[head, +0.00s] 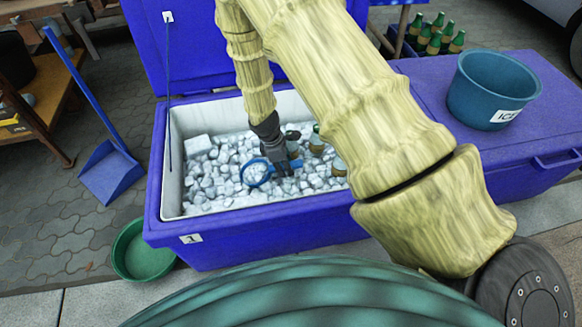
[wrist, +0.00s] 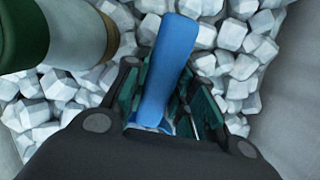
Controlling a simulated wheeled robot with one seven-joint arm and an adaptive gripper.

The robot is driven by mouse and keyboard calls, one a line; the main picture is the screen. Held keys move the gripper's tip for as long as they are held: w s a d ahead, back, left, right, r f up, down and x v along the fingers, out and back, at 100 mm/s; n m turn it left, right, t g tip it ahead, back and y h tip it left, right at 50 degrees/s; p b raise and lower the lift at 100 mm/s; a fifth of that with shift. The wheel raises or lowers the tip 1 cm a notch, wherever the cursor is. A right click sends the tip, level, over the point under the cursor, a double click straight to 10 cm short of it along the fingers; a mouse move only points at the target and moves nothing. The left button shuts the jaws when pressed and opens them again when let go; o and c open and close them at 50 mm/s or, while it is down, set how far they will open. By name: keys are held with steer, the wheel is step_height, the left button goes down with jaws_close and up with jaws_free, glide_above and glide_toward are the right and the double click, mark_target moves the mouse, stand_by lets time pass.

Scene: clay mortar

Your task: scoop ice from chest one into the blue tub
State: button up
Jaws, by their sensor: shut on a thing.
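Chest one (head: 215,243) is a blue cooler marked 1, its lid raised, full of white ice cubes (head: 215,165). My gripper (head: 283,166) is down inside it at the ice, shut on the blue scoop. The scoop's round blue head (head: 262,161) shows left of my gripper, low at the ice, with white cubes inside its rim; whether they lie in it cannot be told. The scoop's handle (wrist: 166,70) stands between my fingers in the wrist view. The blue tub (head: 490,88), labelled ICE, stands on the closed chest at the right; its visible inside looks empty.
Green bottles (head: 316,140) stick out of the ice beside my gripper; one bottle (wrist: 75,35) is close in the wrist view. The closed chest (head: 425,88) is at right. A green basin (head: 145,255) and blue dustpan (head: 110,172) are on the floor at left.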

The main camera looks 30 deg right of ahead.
============
TASK INSTRUCTIONS -
Take the line with "Jaws, by their sensor: shut on a thing." and all lines after it to the last line, and reproduce them exactly.

SOLUTION -
Jaws, by their sensor: shut on a thing.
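Chest one (head: 215,243) is a blue cooler marked 1, its lid raised, full of white ice cubes (head: 215,165). My gripper (head: 283,166) is down inside it at the ice, shut on the blue scoop. The scoop's round blue head (head: 262,161) shows left of my gripper, low at the ice, with white cubes inside its rim; whether they lie in it cannot be told. The scoop's handle (wrist: 166,70) stands between my fingers in the wrist view. The blue tub (head: 490,88), labelled ICE, stands on the closed chest at the right; its visible inside looks empty.
Green bottles (head: 316,140) stick out of the ice beside my gripper; one bottle (wrist: 75,35) is close in the wrist view. The closed chest (head: 425,88) is at right. A green basin (head: 145,255) and blue dustpan (head: 110,172) are on the floor at left.

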The main camera looks 30 deg right of ahead.

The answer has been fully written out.